───── Data extract ─────

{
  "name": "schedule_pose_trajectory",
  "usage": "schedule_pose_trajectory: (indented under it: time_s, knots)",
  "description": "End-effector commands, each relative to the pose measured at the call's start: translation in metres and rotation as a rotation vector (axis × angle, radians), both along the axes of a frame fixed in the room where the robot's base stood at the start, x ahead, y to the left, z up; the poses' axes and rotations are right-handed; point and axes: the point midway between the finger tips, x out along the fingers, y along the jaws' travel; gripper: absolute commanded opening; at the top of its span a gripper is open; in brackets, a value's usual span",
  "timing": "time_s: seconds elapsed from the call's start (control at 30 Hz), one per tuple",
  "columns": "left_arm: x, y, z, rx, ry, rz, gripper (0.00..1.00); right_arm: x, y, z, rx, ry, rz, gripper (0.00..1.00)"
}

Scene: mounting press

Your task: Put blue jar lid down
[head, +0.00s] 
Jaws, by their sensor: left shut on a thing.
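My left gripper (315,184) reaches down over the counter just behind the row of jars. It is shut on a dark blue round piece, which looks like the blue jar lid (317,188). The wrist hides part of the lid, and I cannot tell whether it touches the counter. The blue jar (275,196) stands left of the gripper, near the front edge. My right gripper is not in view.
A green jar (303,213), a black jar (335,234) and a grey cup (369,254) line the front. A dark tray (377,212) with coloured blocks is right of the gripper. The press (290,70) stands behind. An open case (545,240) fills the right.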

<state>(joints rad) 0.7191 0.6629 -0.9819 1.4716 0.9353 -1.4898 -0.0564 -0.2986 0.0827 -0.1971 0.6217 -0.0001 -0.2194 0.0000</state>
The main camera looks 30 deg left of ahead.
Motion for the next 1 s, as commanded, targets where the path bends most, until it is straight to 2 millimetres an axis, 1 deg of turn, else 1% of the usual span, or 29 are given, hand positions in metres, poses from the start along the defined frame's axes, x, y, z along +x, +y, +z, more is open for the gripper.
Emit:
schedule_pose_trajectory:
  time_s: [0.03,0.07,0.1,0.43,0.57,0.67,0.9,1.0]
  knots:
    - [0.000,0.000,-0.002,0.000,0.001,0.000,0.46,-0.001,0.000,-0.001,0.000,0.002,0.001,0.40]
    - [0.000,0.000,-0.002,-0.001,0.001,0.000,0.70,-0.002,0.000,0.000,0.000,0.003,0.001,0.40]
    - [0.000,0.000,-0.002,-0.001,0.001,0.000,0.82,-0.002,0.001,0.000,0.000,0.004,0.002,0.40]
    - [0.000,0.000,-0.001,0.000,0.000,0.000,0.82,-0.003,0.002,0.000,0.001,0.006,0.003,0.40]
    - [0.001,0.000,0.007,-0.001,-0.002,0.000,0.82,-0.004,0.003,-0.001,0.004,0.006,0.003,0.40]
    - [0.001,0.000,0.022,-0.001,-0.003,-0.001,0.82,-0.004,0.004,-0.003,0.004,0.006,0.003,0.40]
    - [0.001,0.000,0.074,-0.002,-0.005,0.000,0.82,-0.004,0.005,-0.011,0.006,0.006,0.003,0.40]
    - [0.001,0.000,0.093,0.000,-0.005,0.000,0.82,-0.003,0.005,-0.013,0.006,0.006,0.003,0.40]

─────

**Task prompt:**
Extract from the listing above the lines between the line containing "Scene: mounting press" and the line containing "[head, +0.00s]", keeping both of those lines. Output nothing else.

**Correct result:**
Scene: mounting press

Your task: Put blue jar lid down
[head, +0.00s] 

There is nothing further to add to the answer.